PRETORIA (Reuters) - Oscar Pistorius' girlfriend, Reeva Steenkamp, said she was scared of the South African track star in a text message sent less than three weeks before he shot her dead, a police expert told his murder trial on Monday.

The Olympic and Paralympic athlete is on trial for the murder of 29-year-old model and law graduate Steenkamp on Valentine's Day 2013.

He has pleaded not guilty to murder, saying he was deeply in love with Steenkamp, who he had been dating for a few months, and that he mistook her for an intruder hiding in a toilet at his luxury Pretoria home.

However, text messages between the pair in the weeks leading up to the shooting painted a picture of a volatile, stormy relationship, with Steenkamp accusing Pistorius of continual jealousy and outbursts of anger.

"I'm scared of you sometimes and how you snap at me and of how you will react to me," one message sent by Steenkamp on January 27, 2013, said.

As police expert Francois Moller read out the messages to the court on Day 14 of the trial, Pistorius sat in the dock, his head buried in his hands.

"We are living in a double standard relationship. Every five seconds I hear about how you dated another chick. You really have dated a lot of people yet you get upset if I mention one funny story with a long-term boyfriend," the Steenkamp message continued.

"You make me happy 90% of the time and I think we are amazing together but I am not some other bitch you may know trying to kill your vibe."

Moller said he had analysed thousands of mobile phone messages sent between the couple found and 90 percent of them to be normal, often loving, interactions.

However, another exchange backed up the testimony of an earlier witness who said the 27-year-old athlete fired a pistol under a table in a packed Johannesburg restaurant and then asked his friend to take the blame.


"Angel please don't say a thing to anyone. Darren told everyone it was his fault. I can't afford for that to come out.
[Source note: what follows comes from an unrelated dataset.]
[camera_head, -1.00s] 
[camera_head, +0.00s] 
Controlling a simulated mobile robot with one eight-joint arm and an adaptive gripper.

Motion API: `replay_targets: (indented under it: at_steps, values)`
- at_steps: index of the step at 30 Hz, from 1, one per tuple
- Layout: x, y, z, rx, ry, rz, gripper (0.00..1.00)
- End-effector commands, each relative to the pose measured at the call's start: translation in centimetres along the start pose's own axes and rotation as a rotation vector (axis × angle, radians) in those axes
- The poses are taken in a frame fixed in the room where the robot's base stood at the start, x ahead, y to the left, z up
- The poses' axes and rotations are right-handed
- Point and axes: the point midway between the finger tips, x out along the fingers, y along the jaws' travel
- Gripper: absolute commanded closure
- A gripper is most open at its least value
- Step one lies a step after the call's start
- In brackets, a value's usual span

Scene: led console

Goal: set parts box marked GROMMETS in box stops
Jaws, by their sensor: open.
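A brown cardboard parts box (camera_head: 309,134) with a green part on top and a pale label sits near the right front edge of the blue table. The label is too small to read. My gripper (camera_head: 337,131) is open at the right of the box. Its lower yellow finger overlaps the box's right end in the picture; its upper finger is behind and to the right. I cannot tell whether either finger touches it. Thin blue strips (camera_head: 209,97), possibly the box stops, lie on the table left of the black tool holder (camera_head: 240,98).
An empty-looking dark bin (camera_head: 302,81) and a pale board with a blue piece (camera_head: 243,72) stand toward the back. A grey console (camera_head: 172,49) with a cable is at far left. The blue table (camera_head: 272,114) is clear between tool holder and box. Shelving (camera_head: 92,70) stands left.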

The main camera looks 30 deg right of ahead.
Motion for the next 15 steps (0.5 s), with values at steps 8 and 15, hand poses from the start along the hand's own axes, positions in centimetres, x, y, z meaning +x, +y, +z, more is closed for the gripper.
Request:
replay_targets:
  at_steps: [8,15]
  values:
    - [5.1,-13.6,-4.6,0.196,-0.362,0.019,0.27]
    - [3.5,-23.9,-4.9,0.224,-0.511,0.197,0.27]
The guys promised not to say a thing," the message sent by Pistorius on January 11, the day of the incident, said.

"I have no idea what you're talking about," Steenkamp replied, ending the message with a smiley face.

The court adjourned for the day before Moller concluded his evidence, leaving the gallery waiting for messages between the couple in the days and hours before the killing.

Prosecutors are seeking to prove Pistorius tried to kill Steenkamp deliberately by firing four rounds from a 9 mm pistol through a locked toilet door after a heated argument.

Throughout the trial, they have tried to portray him as a gun-obsessed hot-head, who also fired a handgun through the open sun-roof of a car after an argument with a policeman.

The state is expected to wrap up its case this week, although a slew of defence witnesses waiting in the wings suggests the trial is likely to run into May.

The delays and extra expenses have forced Pistorius to sell the luxury Pretoria home in which he killed Steenkamp so he can pay his mounting legal fees.

Pistorius' lower legs were amputated as a baby but he went on to achieve global fame as the "fastest man on no legs", running on carbon-fibre prosthetic limbs to win gold medals at the Beijing and London Paralympics.

Nicknamed the "Blade Runner", he also won a battle against athletics authorities for the right to compete against able-bodied men, becoming the first amputee runner at an Olympics when he reached the 400 metres semi-finals at London 2012.

His sporting feats and good looks made him one of the world's most marketable athletes but lucrative deals with brands such as Nike and eyeware maker Oakley were dropped when murder charges were brought against him.